I love to eat, and I love to laugh and talk with friends. So having people over to my home for meals is at the top of my fun chart.
Whether you’re pulling together a last-minute luncheon with a few friends, a family birthday party or a holiday gathering for work, a great meal starts with a great table. Your dining table and chairs not only have to look sensational, they have to work for your home and life. Here are three must-dos for getting a dining set you’ll love.
1. Make sure the table fits the space.
The biggest mistake I see folks make when they pick out dining furniture is to get a set that is too big for their space. Their heart is in the right place: They want a table that can fit as many guests as possible.
But what they end up with is a dining room that’s packed to the gills with furniture. Not only is a too-full room unattractive, it doesn’t give guests the space they need to push out their chairs or to talk around the table when others are seated.
To make sure this doesn’t happen to you, before you go table shopping, measure your room. Then map out how much floor space you have for the table and chairs.
If getting a lot of folks around your table is a top priority, pay special attention to the table legs. A center pedestal or trestle table will allow you to seat more people with ample leg room than a table with four large corner legs.
2. Pick a table and chairs that fit your home’s style (but don’t be afraid to change things up a bit).
When we moved into our little lake house, we gave up a formal dining room. Our dining area now is a cozy spot nestled next to the kitchen and living room, and our large, formal dining table was not going to fit. That heirloom went to our daughter, and I started a quest for a table and chairs that were small enough to fit the spot and that would match the casual, rustic aesthetic I was going for in this bungalow.

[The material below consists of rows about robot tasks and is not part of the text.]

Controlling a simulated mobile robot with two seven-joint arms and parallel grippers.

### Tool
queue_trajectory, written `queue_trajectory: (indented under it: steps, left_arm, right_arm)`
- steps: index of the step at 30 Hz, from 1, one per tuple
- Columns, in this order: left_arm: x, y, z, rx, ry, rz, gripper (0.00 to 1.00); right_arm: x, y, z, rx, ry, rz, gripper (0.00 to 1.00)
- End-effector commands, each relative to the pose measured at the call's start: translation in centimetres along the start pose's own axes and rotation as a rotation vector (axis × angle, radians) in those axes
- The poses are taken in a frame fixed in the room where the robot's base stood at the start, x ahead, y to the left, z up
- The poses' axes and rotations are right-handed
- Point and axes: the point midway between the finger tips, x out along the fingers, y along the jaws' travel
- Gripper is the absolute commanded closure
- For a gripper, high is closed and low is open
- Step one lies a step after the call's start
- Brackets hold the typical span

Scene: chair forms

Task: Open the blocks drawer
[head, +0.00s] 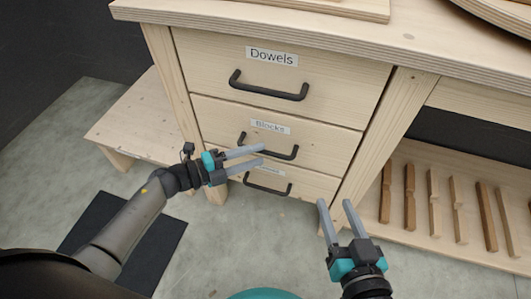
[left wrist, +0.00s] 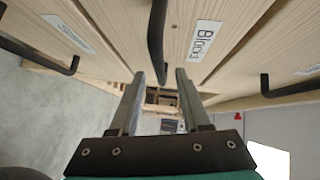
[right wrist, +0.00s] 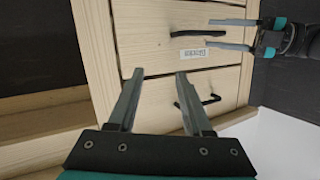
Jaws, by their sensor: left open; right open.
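The blocks drawer (head: 225,118) is the middle drawer of a wooden bench and looks shut, its front level with its neighbours. Its black bar handle (head: 284,154) is partly covered by my left gripper (head: 262,154), which is open in front of it. In the left wrist view the Blocks label (left wrist: 205,40) is readable, and the handle (left wrist: 157,40) reaches into the gap between the open fingers (left wrist: 160,77). I cannot tell whether they touch it. My right gripper (head: 334,202) is open and empty, low in front of the bench's right leg.
The Dowels drawer (head: 200,60) is above and a third drawer (head: 315,184) below, both shut with black handles; the lower label is partly hidden. A low wooden platform (head: 125,128) stands left. A shelf (head: 400,235) with several wooden pieces is right. The floor in front is clear.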

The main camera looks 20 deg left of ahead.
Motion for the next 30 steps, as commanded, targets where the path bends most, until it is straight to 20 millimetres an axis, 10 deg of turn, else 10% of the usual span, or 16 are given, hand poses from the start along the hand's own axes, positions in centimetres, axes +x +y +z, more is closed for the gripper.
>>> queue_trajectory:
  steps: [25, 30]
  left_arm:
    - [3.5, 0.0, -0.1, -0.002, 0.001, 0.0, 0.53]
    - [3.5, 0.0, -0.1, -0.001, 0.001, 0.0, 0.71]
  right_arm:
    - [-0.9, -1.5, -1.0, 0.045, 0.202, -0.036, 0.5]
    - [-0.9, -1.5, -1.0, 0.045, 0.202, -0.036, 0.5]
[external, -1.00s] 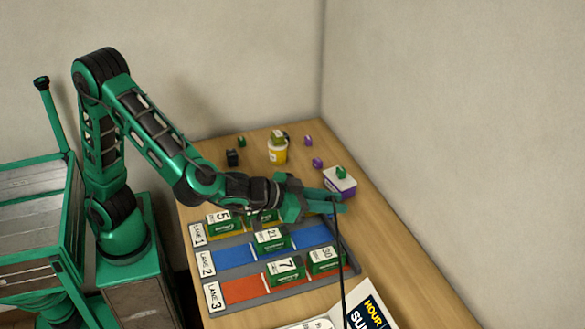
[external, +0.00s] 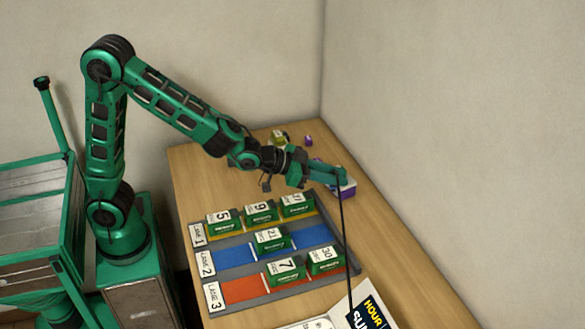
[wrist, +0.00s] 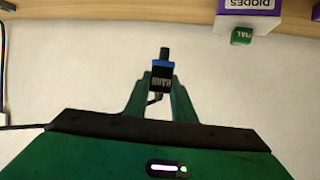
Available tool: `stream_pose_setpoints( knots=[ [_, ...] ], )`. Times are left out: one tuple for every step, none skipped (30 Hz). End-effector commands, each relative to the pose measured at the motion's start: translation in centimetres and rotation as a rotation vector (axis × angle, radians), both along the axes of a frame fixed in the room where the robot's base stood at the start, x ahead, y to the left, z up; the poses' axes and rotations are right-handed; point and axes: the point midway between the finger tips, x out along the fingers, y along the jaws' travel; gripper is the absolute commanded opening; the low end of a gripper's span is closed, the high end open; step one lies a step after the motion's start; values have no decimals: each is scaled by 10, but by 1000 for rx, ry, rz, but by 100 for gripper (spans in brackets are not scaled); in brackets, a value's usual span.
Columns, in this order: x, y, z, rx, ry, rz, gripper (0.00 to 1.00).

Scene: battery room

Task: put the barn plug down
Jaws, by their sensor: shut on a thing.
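The barn plug (wrist: 162,76) is a small black plug with a blue band and a label, seen between my fingertips in the wrist view. My gripper (wrist: 160,92) is shut on it. In the external view my gripper (external: 342,175) is raised above the table's right side, just in front of the purple and white diodes box (external: 348,190), partly covering it. A black cable (external: 344,240) hangs from the gripper down to the front of the table. The plug itself is too small to make out in the external view.
A grey lane tray (external: 209,243) with yellow, blue and red lanes holds several green numbered blocks. A printed sign (external: 372,312) lies at the front. A purple piece (external: 308,140) is at the back. A green cube (wrist: 242,36) is by the box. Bare wood lies left of the tray's back.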

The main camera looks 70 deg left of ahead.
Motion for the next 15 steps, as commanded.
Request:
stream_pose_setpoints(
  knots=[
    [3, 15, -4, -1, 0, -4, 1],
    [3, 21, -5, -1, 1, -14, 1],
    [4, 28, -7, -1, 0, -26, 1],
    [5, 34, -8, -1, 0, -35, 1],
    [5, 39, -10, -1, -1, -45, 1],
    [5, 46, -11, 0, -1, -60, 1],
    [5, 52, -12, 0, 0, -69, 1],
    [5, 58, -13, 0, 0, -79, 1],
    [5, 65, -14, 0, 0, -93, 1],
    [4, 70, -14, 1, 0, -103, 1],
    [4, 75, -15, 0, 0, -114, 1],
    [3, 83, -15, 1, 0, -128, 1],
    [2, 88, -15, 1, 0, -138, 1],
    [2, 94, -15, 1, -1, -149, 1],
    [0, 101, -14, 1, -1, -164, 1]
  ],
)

I opted for a table that had a rougher, farmhouse finish, so if we beat it up, we’ll only add to its character. The chairs I selected just seemed perfect to me for the old-family-home feel I wanted in this space.
The weathered wicker chairs, with their worn, painted patina, looked like something your grandmother would have on her large, wraparound porch. I fell in love on the spot. Casual, distressed tabletops stained in a deep, rich brown are really popular right now.

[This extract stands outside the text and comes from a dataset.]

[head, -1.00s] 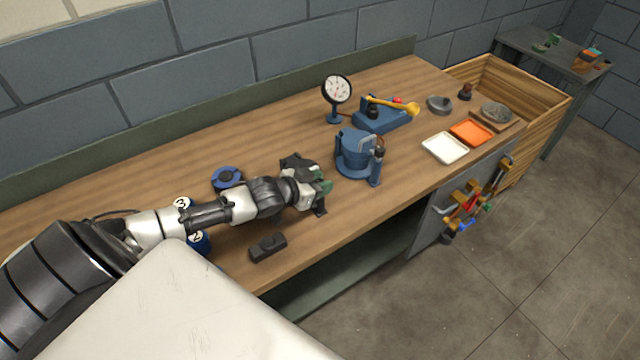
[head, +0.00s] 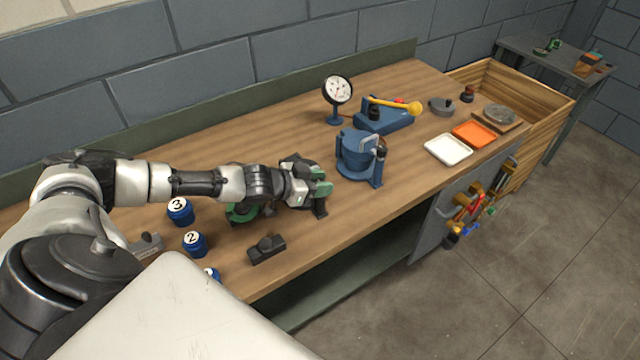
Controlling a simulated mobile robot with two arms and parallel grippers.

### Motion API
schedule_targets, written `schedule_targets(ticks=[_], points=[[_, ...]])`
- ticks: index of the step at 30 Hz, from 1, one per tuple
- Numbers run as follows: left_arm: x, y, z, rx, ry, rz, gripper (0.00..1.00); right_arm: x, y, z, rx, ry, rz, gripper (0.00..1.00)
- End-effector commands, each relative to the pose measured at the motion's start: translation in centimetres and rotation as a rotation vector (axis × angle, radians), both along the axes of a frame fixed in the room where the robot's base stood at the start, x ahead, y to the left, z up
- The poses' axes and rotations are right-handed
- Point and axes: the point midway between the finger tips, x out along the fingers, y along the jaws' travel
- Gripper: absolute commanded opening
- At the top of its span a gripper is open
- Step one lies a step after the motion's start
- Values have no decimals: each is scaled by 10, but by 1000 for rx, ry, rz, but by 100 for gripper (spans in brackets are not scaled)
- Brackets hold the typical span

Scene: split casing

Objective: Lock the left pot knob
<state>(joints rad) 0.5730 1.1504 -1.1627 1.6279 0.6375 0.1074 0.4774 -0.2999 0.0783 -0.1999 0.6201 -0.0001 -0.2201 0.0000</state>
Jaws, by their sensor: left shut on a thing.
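My left gripper (head: 314,188) reaches in from the left over the middle of the bench, at a green and dark part (head: 321,206). It is shut on something there; the hand hides most of it, and I cannot tell whether it is the left pot knob. Another green round part (head: 243,213) shows below my wrist, partly covered by the arm. A blue pot-like casing (head: 356,166) with an upright dark-tipped post stands just right of the gripper, apart from it. My right gripper is not in view.
Blue numbered cylinders (head: 194,244) and a dark block (head: 266,249) lie near the front left. A dial gauge (head: 337,91) and a blue fixture with a yellow handle (head: 385,117) stand behind.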

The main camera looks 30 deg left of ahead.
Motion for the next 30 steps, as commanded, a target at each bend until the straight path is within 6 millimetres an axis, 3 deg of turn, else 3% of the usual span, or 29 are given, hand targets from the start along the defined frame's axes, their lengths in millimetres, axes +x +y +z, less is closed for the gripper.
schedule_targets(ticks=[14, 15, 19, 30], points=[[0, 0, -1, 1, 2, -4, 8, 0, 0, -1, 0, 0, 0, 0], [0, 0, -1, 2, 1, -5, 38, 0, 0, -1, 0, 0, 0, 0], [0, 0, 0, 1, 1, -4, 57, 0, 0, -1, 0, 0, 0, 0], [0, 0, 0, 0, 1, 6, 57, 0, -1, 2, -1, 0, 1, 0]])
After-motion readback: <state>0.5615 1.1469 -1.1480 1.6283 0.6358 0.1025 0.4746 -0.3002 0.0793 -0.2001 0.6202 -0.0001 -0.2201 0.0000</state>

When it comes to dining chairs, there is no one style that is most popular right now: Anything goes. You can come up with boundless combinations for your dining seats. Pick a matched pair of chairs to place at the ends of the table, then select complementary chairs for the sides.
For a more layered look, cover your chairs with slipcovers. Slipcovers give you a chance to add color and texture to your table treatment, warming up the room.
Another great idea? Cap the table with wingback chairs.
I absolutely adore this treatment, and it’s one of our most popular at Nell Hill’s. If this is the look for you, make sure the wingback chairs are high enough for you to sit comfortably.
Another popular pick is to use a bench on one side and chairs on the other. Want to ramp up the drama? Use a settee or banquette on one or both sides.
If you prefer a clean, uniform look with your chairs, no problem. You still have lots and lots of looks to choose from today. Parsons chairs are a popular pick. So are reed chairs.
3. Pick the highest quality table you can for your budget.
Most of us don’t change out our dining table and chairs very often. And there’s a reason for this: They can be a big investment. When it comes to purchasing investment furniture, I urge all my friends and customers to get the highest quality pieces they can afford.
If you find pieces you like that are superior quality but cost a few hundred dollars more, I advise you bite the bullet and get the better-made pieces. When you spread the extra cost over the decades-long lifespan of a well-made table and chairs, it isn’t really that much.
But oh-my-goodness you will feel a keen sense of regret if you lower your quality standards and get pieces that come loose, scratch or break after a few years.